April 9, 2020 at 11:14 am
Jonathan AC Roberts wrote:Ralph Kimball has a method of not having any nulls in dimension tables. Instead, on the dimension table there are rows with negative keys: -1 for unknown, -2 for not applicable and -3 for not available. Using nulls might negatively affect the performance of your queries so it's best to avoid them if possible. Then any (fact) table that has a foreign key to a dimension table will not have any nulls but instead point to one of the default values in the dimension table if no value is found or it is not applicable.
I guess I'll not understand such a thing. Unknown and Not Available seem to be the same thing (IMHO) to me in most cases and Not Applicable usually means you've not correctly normalized the table. Of course, that's the nature of DWs, which I mostly dislike anyway. Denormalization and the resulting duplication of data without the benefit of pre-aggregation (and almost no one I've seen does pre-aggregation) for DWs just doesn't make good sense to me.
They are really just keys to text identifiers, sometimes there is no related record, so "not applicable". Or if there are inconsistencies in the source data the related key might be missing so "not available", the key might be undecided at the point you get the data so "unknown", you don't have to use all the available default values and you can add more if you need.

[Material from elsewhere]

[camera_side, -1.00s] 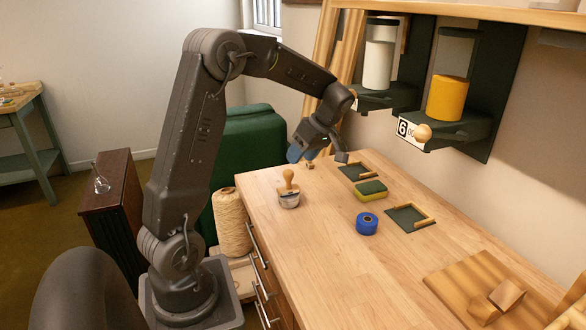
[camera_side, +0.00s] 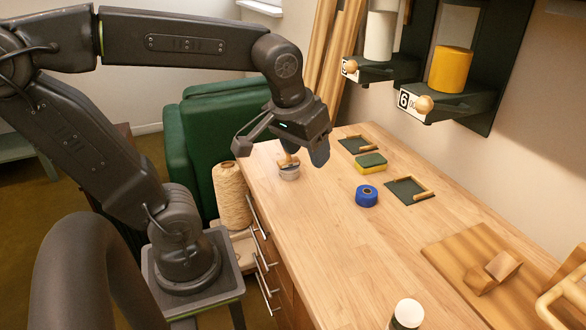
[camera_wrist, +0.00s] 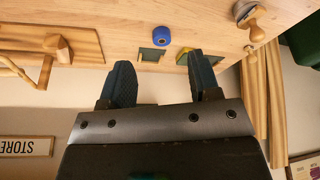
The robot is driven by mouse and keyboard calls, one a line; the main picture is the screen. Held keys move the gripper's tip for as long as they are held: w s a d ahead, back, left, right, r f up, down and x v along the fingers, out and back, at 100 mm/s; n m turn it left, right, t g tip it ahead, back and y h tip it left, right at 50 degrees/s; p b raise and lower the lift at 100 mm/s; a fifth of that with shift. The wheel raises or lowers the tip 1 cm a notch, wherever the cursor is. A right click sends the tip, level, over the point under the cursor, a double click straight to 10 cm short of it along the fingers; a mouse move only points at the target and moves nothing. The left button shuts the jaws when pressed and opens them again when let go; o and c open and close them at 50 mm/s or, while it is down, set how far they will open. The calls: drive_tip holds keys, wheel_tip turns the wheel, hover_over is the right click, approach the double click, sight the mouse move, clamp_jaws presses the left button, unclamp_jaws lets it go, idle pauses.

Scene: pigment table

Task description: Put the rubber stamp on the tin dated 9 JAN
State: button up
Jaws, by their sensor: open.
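The rubber stamp has a wooden knob handle (camera_side: 288,160) and stands upright near the table's left edge. Under it is a round, grey-white base (camera_side: 289,173) that looks like a tin; I cannot tell whether the two are separate, and no date is readable. The stamp's knob also shows at the upper right of the wrist view (camera_wrist: 257,33). My gripper (camera_side: 283,148) is open and empty, in front of the stamp in the side view and partly covering it. In the wrist view its blue-grey fingers (camera_wrist: 161,75) are wide apart with nothing between them.
A blue tape roll (camera_side: 367,196), a yellow-green sponge (camera_side: 371,163) and two dark trays (camera_side: 409,192) (camera_side: 358,146) lie on the table. A white-topped object (camera_side: 407,314) stands at the front. A wooden board (camera_side: 465,262) is at right. The middle front is clear.

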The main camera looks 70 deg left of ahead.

My main point was that using this method you can avoid using nulls and store even more information about the nature of the value that would be null. It also makes query processing faster.
April 9, 2020 at 1:11 pm
Jeff Moden wrote:Jonathan AC Roberts wrote:Ralph Kimball has a method of not having any nulls in dimension tables. Instead, on the dimension table there are rows with negative keys: -1 for unknown, -2 for not applicable and -3 for not available. Using nulls might negatively affect the performance of your queries so it's best to avoid them if possible. Then any (fact) table that has a foreign key to a dimension table will not have any nulls but instead point to one of the default values in the dimension table if no value is found or it is not applicable.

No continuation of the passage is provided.